In the 1770s and 80s, Houdon befriended a number of American dignitaries living in Paris, including Benjamin Franklin, John Paul Jones, and Thomas Jefferson. He sculpted each of these men and Jefferson encouraged him to go to America to sculpt George Washington. Houdon spent weeks in 1785 at Washington’s Mount Vernon home and studied him carefully. On one occasion, Washington became angry about a horse trader’s prices and ordered the man off his property. At that moment, Houdon found the expression of pride and strength that inspired a nation. Houdon set off to capture the expression in his sculpture. The artist prepared a clay bust and a plaster life mask of Washington before returning to France to complete his work. Houdon’s bust of Washington is regarded as the most accurate representation of George Washington’s face in existence.
Houdon was commissioned to sculpt a wide variety of figures – magicians, magistrates, ministers, and the royal family. He also created plaster models of statues that he hoped would impress patrons to pay for them to be made in bronze or marble.
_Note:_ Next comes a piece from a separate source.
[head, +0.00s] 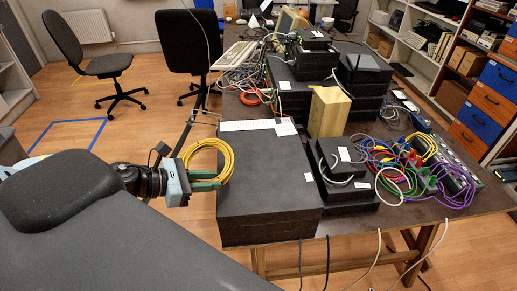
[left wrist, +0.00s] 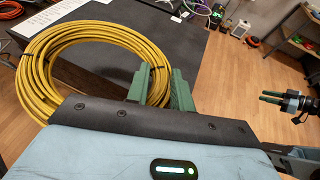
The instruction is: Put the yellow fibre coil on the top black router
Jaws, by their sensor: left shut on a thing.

In 1786 he got married and had three daughters. His sculptures of them are considered some of his finest works picturing children. During the French Revolution he fell out of favor because of his connections to the royal court. But after the war, he again held a prominent position in the art community and worked on the Column of the Grand Armée. He was made a Chevalier of the Legion of Honor in 1804. He completed his final American commissions the year before, depicting inventor Robert Fulton and poet Joel Barlow. He also did his last commission for imperial Russia of Czar Alexander I. Houdon died on July 15, 1828.